Zudem hatte das OLG Koblenz über die Angemessenheit einer Vertragsstrafe in Höhe von 15.300 Euro zu urteilen, da die Influencerin kommerzielle Inhalte zuvor kommerzielle Inhalte bei Facebook veröffentlicht hatte und sich – nach Abmahnung durch den klagenden Verband – zur Unterlassung verpflichtet hatte. Diese erachtete das Gericht als angemessen und wies somit die Berufung der Influencerin vollständig zurück.

Die Entscheidung des OLG Koblenz können Sie hier im Volltext nachlesen.

 

3. Anstehende Entscheidungen des Bundesgerichtshofs

Auch, wenn die beiden nun noch zu entscheidenden Revisionen auf den ersten Blick viele Übereinstimmungen mit den ersten drei Influencer-Urteilen zu haben scheinen, gibt es doch noch ein paar Feinheiten, zu denen sich der BGH äußern könnte.

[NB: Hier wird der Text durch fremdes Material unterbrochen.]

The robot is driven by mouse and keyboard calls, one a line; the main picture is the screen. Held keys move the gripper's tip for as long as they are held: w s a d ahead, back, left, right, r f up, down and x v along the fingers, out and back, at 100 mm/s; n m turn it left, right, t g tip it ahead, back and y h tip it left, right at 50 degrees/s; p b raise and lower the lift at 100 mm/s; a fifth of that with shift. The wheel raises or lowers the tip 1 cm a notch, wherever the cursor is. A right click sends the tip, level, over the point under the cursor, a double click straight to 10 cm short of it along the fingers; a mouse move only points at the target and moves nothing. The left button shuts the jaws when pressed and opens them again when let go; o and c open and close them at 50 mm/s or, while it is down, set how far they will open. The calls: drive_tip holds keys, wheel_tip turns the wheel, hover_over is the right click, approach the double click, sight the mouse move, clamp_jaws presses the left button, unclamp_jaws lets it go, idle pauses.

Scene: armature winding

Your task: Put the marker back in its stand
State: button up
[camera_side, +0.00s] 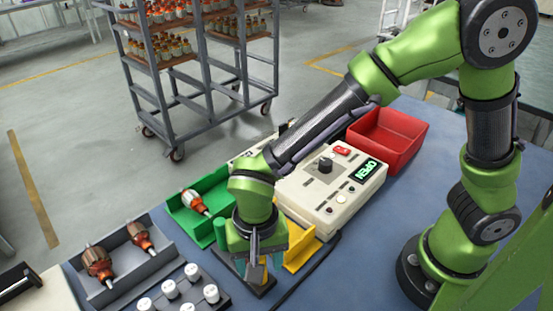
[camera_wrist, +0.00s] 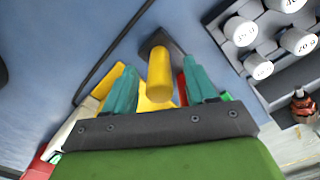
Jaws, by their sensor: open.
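A yellow cylinder (camera_wrist: 160,78), which looks like the marker, stands roughly upright between my fingers in the wrist view. Its far end meets a small dark base (camera_wrist: 158,40), which looks like the stand. How deep it sits there cannot be told. My gripper (camera_wrist: 159,72) has its teal fingers apart on both sides of the cylinder, with a visible gap to each. In the side view my gripper (camera_side: 262,266) points down, low over the dark base plate (camera_side: 225,262). My wrist and fingers hide most of the marker there.
A yellow bracket (camera_side: 304,252) and the control box (camera_side: 335,188) stand close at the right. A green tray (camera_side: 178,213) and a grey tray (camera_side: 113,292) hold armatures at the left. White-capped pieces (camera_side: 170,289) sit in front. A red bin (camera_side: 390,138) is behind.

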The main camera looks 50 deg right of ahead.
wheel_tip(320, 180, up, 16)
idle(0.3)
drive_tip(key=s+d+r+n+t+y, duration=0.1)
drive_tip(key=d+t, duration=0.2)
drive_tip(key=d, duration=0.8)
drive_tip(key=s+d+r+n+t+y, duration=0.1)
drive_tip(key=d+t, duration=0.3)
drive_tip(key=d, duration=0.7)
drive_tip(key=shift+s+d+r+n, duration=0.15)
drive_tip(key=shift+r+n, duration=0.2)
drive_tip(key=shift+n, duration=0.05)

Womöglich wird sich der Bundesgerichtshof zu der bislang noch nicht abschließend geklärten Frage der konkreten Form der Werbekennzeichnung äußern. Das OLG Koblenz hielt ein „verstecken“ des Begriffs „Werbung“ im Begleittext zur Veröffentlichung für nicht ausreichend. Dass des Bundesgerichtshofs dies womöglich genauso sieht, hat er bereits in der Entscheidung Influencer I (BGH, Urteil vom 9. September 2021, Az. I ZR 90/20) angedeutet – im Übrigen unter Bezugnahme auf genau diese Entscheidung des OLG Koblenz.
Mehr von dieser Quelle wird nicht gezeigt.